# GOAL OF THE EXERCISE:
Start at the line containing "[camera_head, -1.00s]", stop at the line containing "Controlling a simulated", and please reproduce every line in between, both ends included, without pictures.

# DATA ENTRIES:
--
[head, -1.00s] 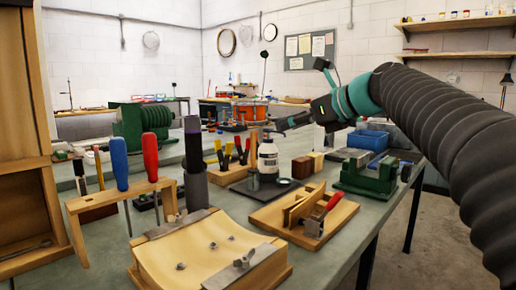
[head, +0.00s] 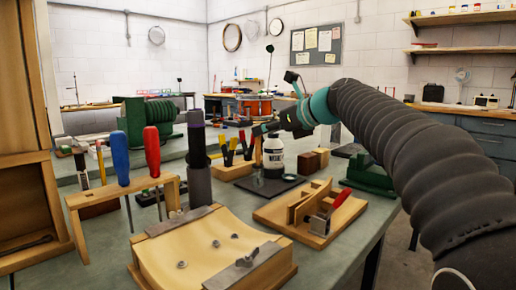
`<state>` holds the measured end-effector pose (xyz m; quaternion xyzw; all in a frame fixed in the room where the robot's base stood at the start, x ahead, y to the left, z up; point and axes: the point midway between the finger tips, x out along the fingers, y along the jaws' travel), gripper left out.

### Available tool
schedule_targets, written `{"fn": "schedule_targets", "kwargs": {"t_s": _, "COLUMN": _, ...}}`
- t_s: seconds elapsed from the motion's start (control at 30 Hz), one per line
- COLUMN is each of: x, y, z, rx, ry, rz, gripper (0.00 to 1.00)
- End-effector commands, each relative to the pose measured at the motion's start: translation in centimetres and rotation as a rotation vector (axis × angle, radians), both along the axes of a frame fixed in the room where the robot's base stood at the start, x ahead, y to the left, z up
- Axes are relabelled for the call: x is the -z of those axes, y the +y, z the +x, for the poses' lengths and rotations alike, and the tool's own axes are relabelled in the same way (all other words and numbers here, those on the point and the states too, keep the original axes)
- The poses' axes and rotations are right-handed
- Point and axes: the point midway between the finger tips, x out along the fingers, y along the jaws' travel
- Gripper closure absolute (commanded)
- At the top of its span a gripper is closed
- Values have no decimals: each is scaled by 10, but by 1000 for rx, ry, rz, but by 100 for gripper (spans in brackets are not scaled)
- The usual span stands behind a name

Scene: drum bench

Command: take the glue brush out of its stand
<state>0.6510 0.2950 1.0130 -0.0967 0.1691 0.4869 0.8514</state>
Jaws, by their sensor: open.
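The glue brush (head: 258,152) appears as a thin tan upright handle just left of a white glue bottle (head: 274,158). Its lower end goes into a small dark stand (head: 255,181) on a black base plate. My gripper (head: 262,129) reaches in from the right, pointing left, near the top of the brush handle and above the bottle in the picture. It is open and holds nothing visible. The fingers are small and dark, so I cannot tell whether the handle lies between them or only behind or in front of them.
A tool rack (head: 169,186) with red- and blue-handled tools and a dark upright cylinder (head: 197,150) stand to the left. A wooden jig (head: 335,215) and a curved wooden form (head: 200,262) lie in front. Wooden blocks (head: 308,162) stand right of the bottle.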

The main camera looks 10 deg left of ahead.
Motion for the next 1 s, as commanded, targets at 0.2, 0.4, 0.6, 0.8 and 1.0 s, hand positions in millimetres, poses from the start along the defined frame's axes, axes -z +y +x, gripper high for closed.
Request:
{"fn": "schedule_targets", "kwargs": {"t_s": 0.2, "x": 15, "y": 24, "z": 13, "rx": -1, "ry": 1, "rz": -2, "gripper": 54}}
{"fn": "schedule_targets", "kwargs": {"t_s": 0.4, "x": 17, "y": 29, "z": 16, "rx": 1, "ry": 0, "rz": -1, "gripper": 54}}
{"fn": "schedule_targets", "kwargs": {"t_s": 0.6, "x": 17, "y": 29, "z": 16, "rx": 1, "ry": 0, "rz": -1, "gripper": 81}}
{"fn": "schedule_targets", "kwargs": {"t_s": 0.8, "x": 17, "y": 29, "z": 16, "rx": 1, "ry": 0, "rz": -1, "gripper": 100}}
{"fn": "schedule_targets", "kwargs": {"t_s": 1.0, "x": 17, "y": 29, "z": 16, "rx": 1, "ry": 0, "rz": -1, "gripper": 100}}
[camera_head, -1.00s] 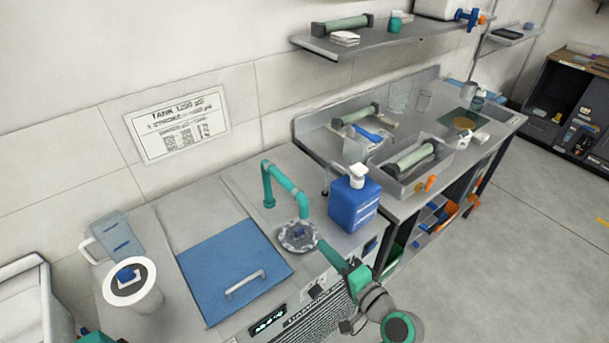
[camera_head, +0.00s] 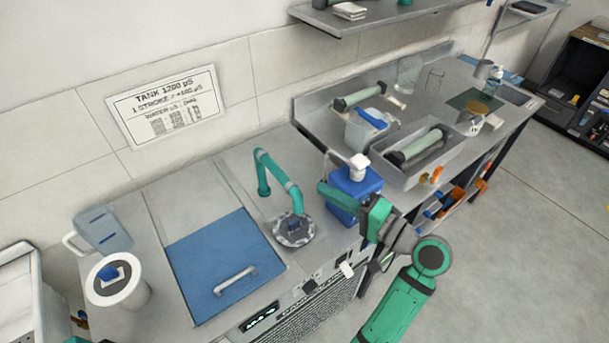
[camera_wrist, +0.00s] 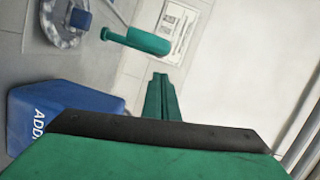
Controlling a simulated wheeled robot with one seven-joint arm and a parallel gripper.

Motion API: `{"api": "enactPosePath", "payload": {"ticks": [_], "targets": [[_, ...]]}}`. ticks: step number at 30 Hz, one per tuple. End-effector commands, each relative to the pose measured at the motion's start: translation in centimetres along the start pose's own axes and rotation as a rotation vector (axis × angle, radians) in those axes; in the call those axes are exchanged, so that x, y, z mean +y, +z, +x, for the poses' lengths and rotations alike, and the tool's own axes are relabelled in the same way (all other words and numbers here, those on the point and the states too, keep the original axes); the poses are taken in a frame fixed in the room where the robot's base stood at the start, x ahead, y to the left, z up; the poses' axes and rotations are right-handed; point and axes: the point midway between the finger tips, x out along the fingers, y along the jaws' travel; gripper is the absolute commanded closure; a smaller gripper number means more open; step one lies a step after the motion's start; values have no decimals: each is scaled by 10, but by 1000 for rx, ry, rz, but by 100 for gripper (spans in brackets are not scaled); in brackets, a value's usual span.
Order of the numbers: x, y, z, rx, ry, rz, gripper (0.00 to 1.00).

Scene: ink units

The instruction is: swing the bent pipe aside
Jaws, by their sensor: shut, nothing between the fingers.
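The bent pipe (camera_head: 278,174) is teal and arches over the grey counter beside the blue lid. One end stands on the counter. The other hangs over a round metal drain (camera_head: 310,236) with a blue piece at its middle. In the wrist view the pipe (camera_wrist: 148,42) shows end-on, ahead of the fingers and to the upper left. My gripper (camera_head: 324,188) is shut and empty, right of the pipe and apart from it, in front of the blue jug. In the wrist view its fingers (camera_wrist: 161,82) are together.
The blue jug (camera_head: 345,207) with a white pump top stands close right of the pipe, partly behind my gripper. The blue lid (camera_head: 215,255) with a handle lies left. A sink bench is beyond.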

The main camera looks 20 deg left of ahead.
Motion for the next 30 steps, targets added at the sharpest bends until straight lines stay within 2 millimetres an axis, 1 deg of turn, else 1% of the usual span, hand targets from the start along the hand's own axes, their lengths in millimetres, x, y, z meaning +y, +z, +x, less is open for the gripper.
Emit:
--
# THE SOLUTION:
[camera_head, -1.00s] 
[camera_head, +0.00s] 
[camera_wrist, +0.00s] 
Controlling a simulated wheeled robot with one seven-joint arm and a parallel gripper.

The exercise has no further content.